---------- Data section ----------
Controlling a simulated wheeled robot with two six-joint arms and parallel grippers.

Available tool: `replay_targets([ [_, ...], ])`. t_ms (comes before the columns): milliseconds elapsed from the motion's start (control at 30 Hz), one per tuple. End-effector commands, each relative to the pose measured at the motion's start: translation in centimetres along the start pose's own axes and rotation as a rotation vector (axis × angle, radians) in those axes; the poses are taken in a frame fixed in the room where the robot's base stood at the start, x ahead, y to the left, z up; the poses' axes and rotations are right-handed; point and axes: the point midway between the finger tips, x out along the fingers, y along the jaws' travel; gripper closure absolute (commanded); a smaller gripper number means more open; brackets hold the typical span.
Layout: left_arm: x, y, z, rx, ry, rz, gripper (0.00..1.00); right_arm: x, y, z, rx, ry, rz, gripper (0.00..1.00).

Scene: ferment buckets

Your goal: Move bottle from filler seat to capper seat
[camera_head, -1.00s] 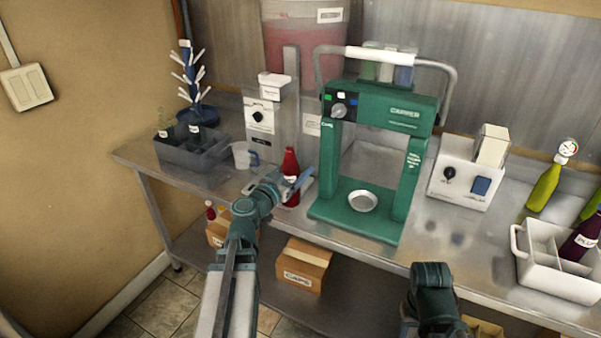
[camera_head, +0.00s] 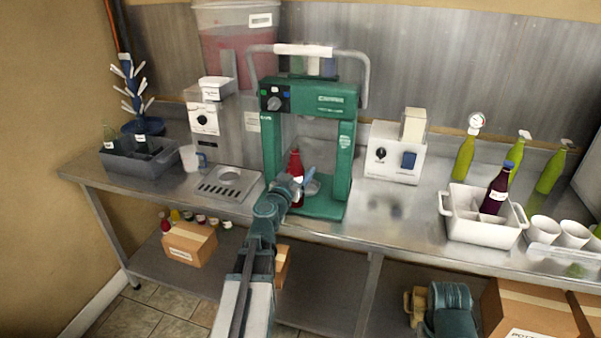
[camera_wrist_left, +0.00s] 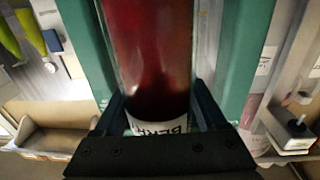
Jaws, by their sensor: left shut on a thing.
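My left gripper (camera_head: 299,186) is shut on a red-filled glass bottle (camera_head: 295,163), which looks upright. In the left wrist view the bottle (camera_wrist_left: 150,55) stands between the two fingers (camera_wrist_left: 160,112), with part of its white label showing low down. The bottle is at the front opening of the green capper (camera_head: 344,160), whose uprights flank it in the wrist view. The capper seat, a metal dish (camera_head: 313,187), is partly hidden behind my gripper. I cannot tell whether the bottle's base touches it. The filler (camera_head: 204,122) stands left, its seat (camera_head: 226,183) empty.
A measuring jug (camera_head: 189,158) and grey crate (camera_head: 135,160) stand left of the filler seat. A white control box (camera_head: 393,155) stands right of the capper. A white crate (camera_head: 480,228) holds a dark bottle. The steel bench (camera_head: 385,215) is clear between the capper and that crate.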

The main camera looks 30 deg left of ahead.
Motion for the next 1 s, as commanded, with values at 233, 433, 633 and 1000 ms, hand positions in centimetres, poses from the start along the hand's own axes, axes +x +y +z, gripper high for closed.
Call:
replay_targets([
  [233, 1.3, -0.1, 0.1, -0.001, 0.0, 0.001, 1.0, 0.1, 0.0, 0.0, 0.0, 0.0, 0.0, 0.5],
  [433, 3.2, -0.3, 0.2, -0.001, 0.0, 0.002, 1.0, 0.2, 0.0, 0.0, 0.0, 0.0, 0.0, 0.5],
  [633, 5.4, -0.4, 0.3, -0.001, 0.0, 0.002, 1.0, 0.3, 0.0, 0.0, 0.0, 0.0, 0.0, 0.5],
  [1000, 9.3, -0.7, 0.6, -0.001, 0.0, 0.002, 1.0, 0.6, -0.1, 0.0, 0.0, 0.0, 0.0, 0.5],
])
----------
• What to produce: Retype the whole listing exactly and leave the pictures out.

• Output of the exercise:
Controlling a simulated wheeled robot with two six-joint arms and parallel grippers.

Available tool: `replay_targets([ [_, ...], ])`. t_ms (comes before the columns): milliseconds elapsed from the motion's start (control at 30 Hz), one per tuple. End-effector commands, each relative to the pose measured at the motion's start: translation in centimetres along the start pose's own axes and rotation as a rotation vector (axis × angle, radians) in those axes; the poses are taken in a frame fixed in the room where the robot's base stood at the start, x ahead, y to the left, z up; the poses' axes and rotations are right-handed; point and axes: the point midway between the finger tips, x out along the fingers, y along the jaws' travel; gripper closure absolute (commanded); a smaller gripper number means more open; brackets hold the typical span.
Layout: left_arm: x, y, z, rx, ry, rz, gripper (0.00..1.00); right_arm: x, y, z, rx, ry, rz, gripper (0.00..1.00).

Scene: ferment buckets

Your goal: Move bottle from filler seat to capper seat
[camera_head, -1.00s] 
[camera_head, +0.00s] 
[camera_wrist_left, +0.00s] 
Jaws, by their sensor: left shut on a thing.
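My left gripper (camera_head: 299,186) is shut on a red-filled glass bottle (camera_head: 295,163), which looks upright. In the left wrist view the bottle (camera_wrist_left: 150,55) stands between the two fingers (camera_wrist_left: 160,112), with part of its white label showing low down. The bottle is at the front opening of the green capper (camera_head: 344,160), whose uprights flank it in the wrist view. The capper seat, a metal dish (camera_head: 313,187), is partly hidden behind my gripper. I cannot tell whether the bottle's base touches it. The filler (camera_head: 204,122) stands left, its seat (camera_head: 226,183) empty.
A measuring jug (camera_head: 189,158) and grey crate (camera_head: 135,160) stand left of the filler seat. A white control box (camera_head: 393,155) stands right of the capper. A white crate (camera_head: 480,228) holds a dark bottle. The steel bench (camera_head: 385,215) is clear between the capper and that crate.

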The main camera looks 30 deg left of ahead.
Motion for the next 1 s, as commanded, with values at 233, 433, 633 and 1000 ms, hand positions in centimetres, poses from the start along the hand's own axes, axes +x +y +z, gripper high for closed.
Call:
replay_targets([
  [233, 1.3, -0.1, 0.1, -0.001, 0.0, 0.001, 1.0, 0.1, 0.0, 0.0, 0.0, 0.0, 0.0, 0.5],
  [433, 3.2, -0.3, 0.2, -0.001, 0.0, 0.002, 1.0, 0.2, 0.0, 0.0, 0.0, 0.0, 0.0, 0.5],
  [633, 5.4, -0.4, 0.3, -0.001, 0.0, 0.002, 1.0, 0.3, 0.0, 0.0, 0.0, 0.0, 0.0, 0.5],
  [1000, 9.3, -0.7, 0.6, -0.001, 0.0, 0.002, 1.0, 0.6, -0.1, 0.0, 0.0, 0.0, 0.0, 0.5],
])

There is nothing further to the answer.